We recently took a trip to Albuquerque where we got plenty of time on the couch reading to our granddaughter, Jane. Currently, her favorite book is Little Pilgrim’s Big Journey, a brilliant adaptation of Bunyan’s Pilgrim’s Progress for younger children. There are two parts of the book that Jane really likes: when Christian encounters Apollyon, and when he faces the Giant of Despair. Anytime we’d pick up the book to read, she would ask that we skip to those two scenes.
“Giant ‘spare?”
You may ask, “So, Papa. Did you do as she asked and read what she wanted, or did you insist on picking up in the story where you left off?” That’s a dumb question.
What Jane will come to learn in time is that the slough of despond is more navigable, the journey is more tolerable, and the Celestial City will be more delightful when these adversarial encounters are seen in the setting of a really great story.
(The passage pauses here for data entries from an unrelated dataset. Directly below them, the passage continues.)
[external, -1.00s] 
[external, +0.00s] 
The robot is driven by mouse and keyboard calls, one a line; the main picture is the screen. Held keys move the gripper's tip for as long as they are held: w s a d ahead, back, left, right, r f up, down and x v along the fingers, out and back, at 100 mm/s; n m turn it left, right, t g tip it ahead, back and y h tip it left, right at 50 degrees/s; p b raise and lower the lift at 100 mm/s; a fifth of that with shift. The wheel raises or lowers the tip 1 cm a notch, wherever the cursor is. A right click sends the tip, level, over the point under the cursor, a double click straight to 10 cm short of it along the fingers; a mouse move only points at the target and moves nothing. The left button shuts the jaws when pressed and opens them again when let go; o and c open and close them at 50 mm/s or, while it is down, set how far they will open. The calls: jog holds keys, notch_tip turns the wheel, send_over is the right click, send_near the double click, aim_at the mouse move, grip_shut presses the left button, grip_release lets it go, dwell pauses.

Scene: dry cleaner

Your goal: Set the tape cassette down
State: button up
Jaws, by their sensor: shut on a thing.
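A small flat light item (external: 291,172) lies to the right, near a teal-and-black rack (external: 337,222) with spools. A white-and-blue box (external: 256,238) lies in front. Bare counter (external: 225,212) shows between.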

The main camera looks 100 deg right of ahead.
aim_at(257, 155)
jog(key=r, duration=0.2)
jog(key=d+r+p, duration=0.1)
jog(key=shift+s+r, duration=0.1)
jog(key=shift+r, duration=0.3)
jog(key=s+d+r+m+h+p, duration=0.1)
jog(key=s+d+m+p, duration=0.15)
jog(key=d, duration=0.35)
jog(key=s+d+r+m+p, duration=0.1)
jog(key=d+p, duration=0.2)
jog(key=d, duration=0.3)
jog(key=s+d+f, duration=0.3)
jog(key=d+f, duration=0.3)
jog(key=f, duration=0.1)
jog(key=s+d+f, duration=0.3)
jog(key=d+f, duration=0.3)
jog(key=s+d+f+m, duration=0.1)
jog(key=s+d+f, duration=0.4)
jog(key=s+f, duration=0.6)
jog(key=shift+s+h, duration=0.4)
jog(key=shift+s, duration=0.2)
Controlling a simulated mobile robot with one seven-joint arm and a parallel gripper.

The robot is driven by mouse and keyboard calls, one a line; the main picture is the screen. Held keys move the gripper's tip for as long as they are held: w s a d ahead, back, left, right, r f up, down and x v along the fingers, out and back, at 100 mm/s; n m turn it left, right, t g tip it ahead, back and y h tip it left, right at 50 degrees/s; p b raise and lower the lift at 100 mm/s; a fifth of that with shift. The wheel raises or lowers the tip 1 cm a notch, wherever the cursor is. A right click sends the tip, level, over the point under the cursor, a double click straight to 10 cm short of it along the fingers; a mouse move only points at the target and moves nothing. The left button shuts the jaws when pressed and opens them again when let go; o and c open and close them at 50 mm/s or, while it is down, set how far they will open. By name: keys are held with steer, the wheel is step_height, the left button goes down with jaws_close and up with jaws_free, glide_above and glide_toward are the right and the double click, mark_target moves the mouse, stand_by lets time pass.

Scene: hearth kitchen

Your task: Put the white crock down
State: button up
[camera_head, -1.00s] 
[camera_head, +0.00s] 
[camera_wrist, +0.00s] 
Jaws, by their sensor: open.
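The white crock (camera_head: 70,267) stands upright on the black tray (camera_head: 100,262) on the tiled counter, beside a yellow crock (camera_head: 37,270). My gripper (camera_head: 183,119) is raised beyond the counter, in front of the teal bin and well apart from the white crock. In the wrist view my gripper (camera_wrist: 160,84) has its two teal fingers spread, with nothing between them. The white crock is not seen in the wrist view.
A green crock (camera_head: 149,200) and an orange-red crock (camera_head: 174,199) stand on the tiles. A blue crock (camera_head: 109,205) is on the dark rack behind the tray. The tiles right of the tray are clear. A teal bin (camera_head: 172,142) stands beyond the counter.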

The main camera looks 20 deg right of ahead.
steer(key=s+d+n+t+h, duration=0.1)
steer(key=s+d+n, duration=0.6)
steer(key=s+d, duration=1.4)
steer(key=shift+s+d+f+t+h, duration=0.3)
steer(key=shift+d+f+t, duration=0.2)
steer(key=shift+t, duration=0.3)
We don’t write it. We read it. It can be difficult to understand how pain or chronic illness or betrayal or delay or isolation or seasons of depression or profound loss can advance a hopeful narrative, but it does. It must — for the author says it does. The language he uses is “good” (Romans 8:28). Jane’s mom and dad are teaching her patience, and their teaching has taken the form of catechesis. Leah or Caleb will ask her, “Jane, what is patience?” She responds, “Happy waiting”.
Happy waiting.
Let’s just be honest. When we are deep in the dark chapter of a long story, it takes grace to make our waiting happy, but our confidence in the author and our certainty of eventual good provides us hope. Our place is to trust.
Bridget just finished a novel this week. From what she told me, it started out sad, it stayed sad, and it ended sad. Our story is better than that. It ends well. Really well. So, we don’t lose heart. Even though our outer self is wasting away, our inner self is being renewed day by day. Here’s why. Because this light and momentary affliction is preparing for us an eternal weight of glory that is way, way, way beyond comparison because we are not fixated on what is “seeable” now — the dark plot twist that is large and immediate today. No. We anticipate the last page – the glorious last page – that page that, for now at least, remains unseen (2 Corinthians 4:16-18). This is where we fix our eyes. And it is coming, Christian. Believe that. I can’t tell you everything that’s on the last page, but I can tell you some and it is good. There will be no tears there. None. There will be no sorrow or crying. There will be no pain (Revelation 21:1-5). I can also tell you that the inexplicable turns of providence – those dark plot twists – will make sense on that day, for the story is good. And I can tell that you that on that day, you will see your hero – the one who loved and pursued you and died to win you. And, as Matt Papa says, “the calm will be the better for the storms that we endure.”
So, happy waiting, friends. Stories take time. Les Miserables is not improved by abbreviation, and your story doesn’t get better by eliminating hardship. It is unfolding right on time. Our confidence in the author demands that we release the story to him; his way is right and to change it would be to make it worse. There will be a day when we will apprehend more fully the beauty of this story, and when that day comes, any thought of changing the plot will just seem preposterous. It’s just how stories work. The best ones take time to tell.